The school will train a generation of PhD students capable of working efficiently in the interface of eScience and data-driven applications, and will through a core curriculum of  joint courses and activities create an environment where experts in data-intensive methodology work together with PIs in the sciences (including industrial collaborations). A typical PhD project will have at least one supervisor with expertise in computational science, Data Science or Data Engineering and one with expertise in the application area.  

Mission. The school addresses the challenge of data-intensive science both from the foundational methodological perspective and from the perspective of data-driven science applications.  The school should be an arena where experts in computational science, data science and data engineering (systems and methodology) work closely together with researchers in (data-driven) sciences, industry and society to accelerate data-intensive scientific discovery. The school should work actively to create synergies between the involved Strategic Research Initiatives (SRAs), add complement related strategic initiatives at the university and nationally, as well as actively encouraging collaboration with industry and society. 

Scope

A PhD project in the school should involve both application and methods research, but the main weight can be either on the data-driven application or on the methodology development.    

Methodology and system research

eScience tools and techniques, with a particular focus on methods development in data-intensive Data Science and Data Engineering forms the core of the school. Data engineering sciences as defined here encompasses several core areas in eScience, including distributed computing, high-performance computing, analysis of large, diverse, and/or high-velocity data, large-scale distributed machine learning, and methodology and systems challenges directly related to data-driven science. It also includes research on systems to support such analysis. Theory, methods and systems for data science using private, sensitive and decentralized data, security, trust and data quality are also core challenges addressed by the school.

Data-driven applications

Data-driven and data-intensive science in all scientific areas are at the core of the school. We anticipate that all PhD projects with the primary focus on the data-driven application side are such in nature that they involve one or many of the methodology challenges listed above. 

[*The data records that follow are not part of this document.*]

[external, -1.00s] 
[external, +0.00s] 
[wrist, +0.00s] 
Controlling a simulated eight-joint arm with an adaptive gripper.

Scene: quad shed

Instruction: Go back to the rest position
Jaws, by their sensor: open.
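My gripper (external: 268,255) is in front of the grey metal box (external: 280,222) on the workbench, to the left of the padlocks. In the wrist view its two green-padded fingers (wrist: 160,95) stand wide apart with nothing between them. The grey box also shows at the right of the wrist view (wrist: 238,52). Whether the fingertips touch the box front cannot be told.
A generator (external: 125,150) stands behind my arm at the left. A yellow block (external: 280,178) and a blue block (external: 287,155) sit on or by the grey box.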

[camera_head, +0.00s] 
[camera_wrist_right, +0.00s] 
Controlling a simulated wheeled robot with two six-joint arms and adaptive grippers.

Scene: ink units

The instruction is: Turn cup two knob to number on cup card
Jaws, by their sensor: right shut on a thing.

About some of the the challenges motivating this initiative

Data-driven life science

SciLifeLab’s 10-year strategy is built on the idea of transforming into data-driven life science. This will necessitate a broad build-out of capabilities and competencies in machine learning and associated challenges in data-intensive computing, including analysis of rapid data streams (generated by experimental facilities) and in general big-data issues. Data quality is a major concern, and methodology for working efficiently with sensitive data is urgently needed. The roadmap towards technology- and data-driven life science can be found here: https://www.scilifelab.se/roadmap-2020-2030/ .   

Materials science, data-intensive physics and chemistry

There is a need for methods and systems research in the area of managing and analyzing large datasets from large experimental and observational facilities. This is of particular relevance for materials research, high-energy and nuclear physics, and astronomy. Many areas in materials chemistry are becoming highly data intensive and require novel methods and data analysis tools. In the area of physics, there are several areas of astronomy/astrophysics/cosmology that necessitate novel statistical and computational techniques such to handle very large data flows and observational samples from future astronomical surveys.

What happens now? 

There will be an open call for PhD projects in the fall 2021, open to main applicants at Uppsala University. Selected projects will recruit PhD students to start late 2021 or early 2022. A call for project proposals will be published separately.